# YOUR INSTRUCTIONS
Note each line that includes the word "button". Copy those lines.

== STORED DATA ==

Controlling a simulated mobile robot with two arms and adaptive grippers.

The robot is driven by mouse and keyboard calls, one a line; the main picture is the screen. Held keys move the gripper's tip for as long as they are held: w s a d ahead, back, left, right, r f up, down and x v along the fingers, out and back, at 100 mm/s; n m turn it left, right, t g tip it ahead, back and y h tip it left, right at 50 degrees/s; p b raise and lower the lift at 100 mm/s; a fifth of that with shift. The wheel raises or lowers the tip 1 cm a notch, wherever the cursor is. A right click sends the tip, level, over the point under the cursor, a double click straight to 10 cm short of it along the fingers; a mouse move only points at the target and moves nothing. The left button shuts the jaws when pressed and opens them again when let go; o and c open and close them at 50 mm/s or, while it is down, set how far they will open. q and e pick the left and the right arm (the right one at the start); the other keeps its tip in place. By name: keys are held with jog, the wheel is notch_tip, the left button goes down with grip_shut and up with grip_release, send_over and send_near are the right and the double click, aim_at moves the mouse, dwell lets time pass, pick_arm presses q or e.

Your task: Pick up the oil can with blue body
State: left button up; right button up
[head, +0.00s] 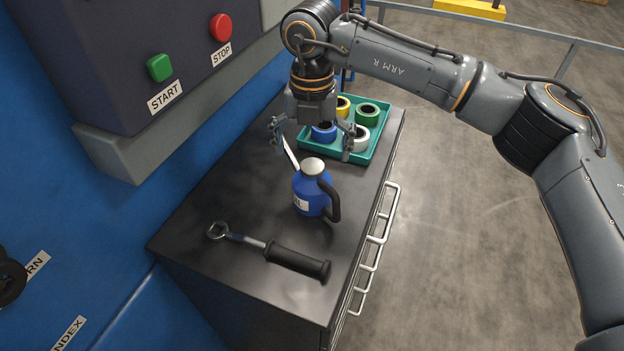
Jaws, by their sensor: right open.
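The oil can (311,190) has a blue body, a grey-white cap, a thin pale spout and a black handle on its right side. It stands upright on the dark top of the drawer cabinet (210,246). My right gripper (315,151) is open and points down above and just behind the can. Its left finger is beside the spout and its right finger is in front of the tray. Nothing is seen held between the fingers; I cannot tell whether a finger touches the spout. My left gripper is not in view.
A teal tray (377,150) with tape rolls in several colours stands behind the can. A tool with a ring end and black grip (297,262) lies in front. A blue machine with a control box (180,60) rises at the left.

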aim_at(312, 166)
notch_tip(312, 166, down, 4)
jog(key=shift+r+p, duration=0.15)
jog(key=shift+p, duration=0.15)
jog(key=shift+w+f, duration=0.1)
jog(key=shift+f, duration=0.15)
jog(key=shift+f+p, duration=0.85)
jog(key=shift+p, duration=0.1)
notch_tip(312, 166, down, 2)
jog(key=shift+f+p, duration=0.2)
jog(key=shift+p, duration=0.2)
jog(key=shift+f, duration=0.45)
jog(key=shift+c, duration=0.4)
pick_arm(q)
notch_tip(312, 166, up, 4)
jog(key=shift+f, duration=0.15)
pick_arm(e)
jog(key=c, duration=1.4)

===

# SOLUTION FOR THIS PROBLEM
The robot is driven by mouse and keyboard calls, one a line; the main picture is the screen. Held keys move the gripper's tip for as long as they are held: w s a d ahead, back, left, right, r f up, down and x v along the fingers, out and back, at 100 mm/s; n m turn it left, right, t g tip it ahead, back and y h tip it left, right at 50 degrees/s; p b raise and lower the lift at 100 mm/s; a fifth of that with shift. The wheel raises or lowers the tip 1 cm a notch, wherever the cursor is. A right click sends the tip, level, over the point under the cursor, a double click straight to 10 cm short of it along the fingers; a mouse move only points at the target and moves nothing. The left button shuts the jaws when pressed and opens them again when let go; o and c open and close them at 50 mm/s or, while it is down, set how far they will open. q and e pick the left and the right arm (the right one at the start); the other keeps its tip in place. By name: keys are held with jog, the wheel is notch_tip, the left button goes down with grip_shut and up with grip_release, send_over and send_near are the right and the double click, aim_at moves the mouse, dwell lets time pass, pick_arm presses q or e.
State: left button up; right button up

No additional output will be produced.